— START OF Task inputs —

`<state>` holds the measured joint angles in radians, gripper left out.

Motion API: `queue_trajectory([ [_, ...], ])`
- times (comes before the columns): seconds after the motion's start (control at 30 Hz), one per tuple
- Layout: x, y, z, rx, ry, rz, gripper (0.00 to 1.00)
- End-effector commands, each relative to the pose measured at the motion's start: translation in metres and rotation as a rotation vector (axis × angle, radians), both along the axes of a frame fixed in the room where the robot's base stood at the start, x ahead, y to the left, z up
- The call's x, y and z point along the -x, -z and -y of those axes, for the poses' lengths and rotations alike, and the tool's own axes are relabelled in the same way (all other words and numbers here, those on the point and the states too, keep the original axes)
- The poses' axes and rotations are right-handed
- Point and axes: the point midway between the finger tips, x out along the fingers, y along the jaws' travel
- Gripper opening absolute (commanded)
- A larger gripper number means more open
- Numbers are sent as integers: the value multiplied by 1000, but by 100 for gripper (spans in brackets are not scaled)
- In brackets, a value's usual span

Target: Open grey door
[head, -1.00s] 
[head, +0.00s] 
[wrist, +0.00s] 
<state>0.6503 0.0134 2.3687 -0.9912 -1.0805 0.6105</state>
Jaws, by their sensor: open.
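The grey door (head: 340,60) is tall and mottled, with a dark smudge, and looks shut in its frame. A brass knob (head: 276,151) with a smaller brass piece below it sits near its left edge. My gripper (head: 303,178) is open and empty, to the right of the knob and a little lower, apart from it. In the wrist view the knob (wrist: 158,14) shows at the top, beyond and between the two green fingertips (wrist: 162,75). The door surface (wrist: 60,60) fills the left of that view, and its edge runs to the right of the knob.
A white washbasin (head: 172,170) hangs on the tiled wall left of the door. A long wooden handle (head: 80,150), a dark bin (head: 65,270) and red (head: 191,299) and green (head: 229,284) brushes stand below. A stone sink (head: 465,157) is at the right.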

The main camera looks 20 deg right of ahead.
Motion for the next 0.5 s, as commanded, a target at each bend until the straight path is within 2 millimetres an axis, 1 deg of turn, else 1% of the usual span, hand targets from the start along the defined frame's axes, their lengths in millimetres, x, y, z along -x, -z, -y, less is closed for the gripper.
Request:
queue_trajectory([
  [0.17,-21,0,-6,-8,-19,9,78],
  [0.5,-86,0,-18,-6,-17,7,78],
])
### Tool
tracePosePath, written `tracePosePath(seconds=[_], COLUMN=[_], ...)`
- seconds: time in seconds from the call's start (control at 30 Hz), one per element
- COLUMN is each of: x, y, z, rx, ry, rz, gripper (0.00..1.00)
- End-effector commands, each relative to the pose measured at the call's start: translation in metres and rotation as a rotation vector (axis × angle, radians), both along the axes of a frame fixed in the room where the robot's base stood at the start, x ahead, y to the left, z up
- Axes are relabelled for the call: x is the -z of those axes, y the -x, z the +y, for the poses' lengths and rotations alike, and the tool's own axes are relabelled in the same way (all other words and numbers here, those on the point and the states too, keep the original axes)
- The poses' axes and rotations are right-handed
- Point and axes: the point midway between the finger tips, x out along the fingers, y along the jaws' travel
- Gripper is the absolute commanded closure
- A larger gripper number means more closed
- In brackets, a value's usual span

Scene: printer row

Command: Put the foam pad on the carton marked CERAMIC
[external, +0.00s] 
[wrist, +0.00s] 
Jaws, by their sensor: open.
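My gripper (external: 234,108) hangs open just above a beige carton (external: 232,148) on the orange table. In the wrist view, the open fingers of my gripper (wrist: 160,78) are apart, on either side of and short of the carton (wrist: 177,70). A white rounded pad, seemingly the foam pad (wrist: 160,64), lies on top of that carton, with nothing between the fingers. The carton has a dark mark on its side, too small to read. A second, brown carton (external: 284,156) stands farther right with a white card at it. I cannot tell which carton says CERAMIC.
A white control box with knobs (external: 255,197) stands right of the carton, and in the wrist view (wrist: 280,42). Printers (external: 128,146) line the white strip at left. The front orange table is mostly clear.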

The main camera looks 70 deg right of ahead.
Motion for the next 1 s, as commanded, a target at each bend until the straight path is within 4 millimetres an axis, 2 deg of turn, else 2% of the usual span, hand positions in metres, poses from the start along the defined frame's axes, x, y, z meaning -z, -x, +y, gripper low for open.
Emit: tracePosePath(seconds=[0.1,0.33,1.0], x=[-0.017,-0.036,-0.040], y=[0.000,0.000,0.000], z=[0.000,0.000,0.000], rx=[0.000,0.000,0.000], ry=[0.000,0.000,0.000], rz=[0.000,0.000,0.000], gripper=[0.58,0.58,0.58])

— END OF Task inputs —

**Exercise directions**
Using the data above, reproduce every line exactly.

**Exercise response**
`<state>` holds the measured joint angles in radians, gripper left out.

Motion API: `queue_trajectory([ [_, ...], ])`
- times (comes before the columns): seconds after the motion's start (control at 30 Hz), one per tuple
- Layout: x, y, z, rx, ry, rz, gripper (0.00 to 1.00)
- End-effector commands, each relative to the pose measured at the motion's start: translation in metres and rotation as a rotation vector (axis × angle, radians), both along the axes of a frame fixed in the room where the robot's base stood at the start, x ahead, y to the left, z up
- The call's x, y and z point along the -x, -z and -y of those axes, for the poses' lengths and rotations alike, and the tool's own axes are relabelled in the same way (all other words and numbers here, those on the point and the states too, keep the original axes)
- The poses' axes and rotations are right-handed
- Point and axes: the point midway between the finger tips, x out along the fingers, y along the jaws' travel
- Gripper opening absolute (commanded)
- A larger gripper number means more open
- Numbers are sent as integers: the value multiplied by 1000, but by 100 for gripper (spans in brackets are not scaled)
- In brackets, a value's usual span

Target: Open grey door
[head, -1.00s] 
[head, +0.00s] 
[wrist, +0.00s] 
<state>0.6503 0.0134 2.3687 -0.9912 -1.0805 0.6105</state>
Jaws, by their sensor: open.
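The grey door (head: 340,60) is tall and mottled, with a dark smudge, and looks shut in its frame. A brass knob (head: 276,151) with a smaller brass piece below it sits near its left edge. My gripper (head: 303,178) is open and empty, to the right of the knob and a little lower, apart from it. In the wrist view the knob (wrist: 158,14) shows at the top, beyond and between the two green fingertips (wrist: 162,75). The door surface (wrist: 60,60) fills the left of that view, and its edge runs to the right of the knob.
A white washbasin (head: 172,170) hangs on the tiled wall left of the door. A long wooden handle (head: 80,150), a dark bin (head: 65,270) and red (head: 191,299) and green (head: 229,284) brushes stand below. A stone sink (head: 465,157) is at the right.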

The main camera looks 20 deg right of ahead.
Motion for the next 0.5 s, as commanded, a target at each bend until the straight path is within 2 millimetres an axis, 1 deg of turn, else 1% of the usual span, hand targets from the start along the defined frame's axes, their lengths in millimetres, x, y, z along -x, -z, -y, less is closed for the gripper.
Request:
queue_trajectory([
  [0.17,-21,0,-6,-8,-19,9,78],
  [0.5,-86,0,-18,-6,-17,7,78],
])
### Tool
tracePosePath, written `tracePosePath(seconds=[_], COLUMN=[_], ...)`
- seconds: time in seconds from the call's start (control at 30 Hz), one per element
- COLUMN is each of: x, y, z, rx, ry, rz, gripper (0.00..1.00)
- End-effector commands, each relative to the pose measured at the call's start: translation in metres and rotation as a rotation vector (axis × angle, radians), both along the axes of a frame fixed in the room where the robot's base stood at the start, x ahead, y to the left, z up
- Axes are relabelled for the call: x is the -z of those axes, y the -x, z the +y, for the poses' lengths and rotations alike, and the tool's own axes are relabelled in the same way (all other words and numbers here, those on the point and the states too, keep the original axes)
- The poses' axes and rotations are right-handed
- Point and axes: the point midway between the finger tips, x out along the fingers, y along the jaws' travel
- Gripper is the absolute commanded closure
- A larger gripper number means more closed
- In brackets, a value's usual span

Scene: printer row

Command: Put the foam pad on the carton marked CERAMIC
[external, +0.00s] 
[wrist, +0.00s] 
Jaws, by their sensor: open.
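My gripper (external: 234,108) hangs open just above a beige carton (external: 232,148) on the orange table. In the wrist view, the open fingers of my gripper (wrist: 160,78) are apart, on either side of and short of the carton (wrist: 177,70). A white rounded pad, seemingly the foam pad (wrist: 160,64), lies on top of that carton, with nothing between the fingers. The carton has a dark mark on its side, too small to read. A second, brown carton (external: 284,156) stands farther right with a white card at it. I cannot tell which carton says CERAMIC.
A white control box with knobs (external: 255,197) stands right of the carton, and in the wrist view (wrist: 280,42). Printers (external: 128,146) line the white strip at left. The front orange table is mostly clear.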

The main camera looks 70 deg right of ahead.
Motion for the next 1 s, as commanded, a target at each bend until the straight path is within 4 millimetres an axis, 2 deg of turn, else 2% of the usual span, hand positions in metres, poses from the start along the defined frame's axes, x, y, z meaning -z, -x, +y, gripper low for open.
Emit: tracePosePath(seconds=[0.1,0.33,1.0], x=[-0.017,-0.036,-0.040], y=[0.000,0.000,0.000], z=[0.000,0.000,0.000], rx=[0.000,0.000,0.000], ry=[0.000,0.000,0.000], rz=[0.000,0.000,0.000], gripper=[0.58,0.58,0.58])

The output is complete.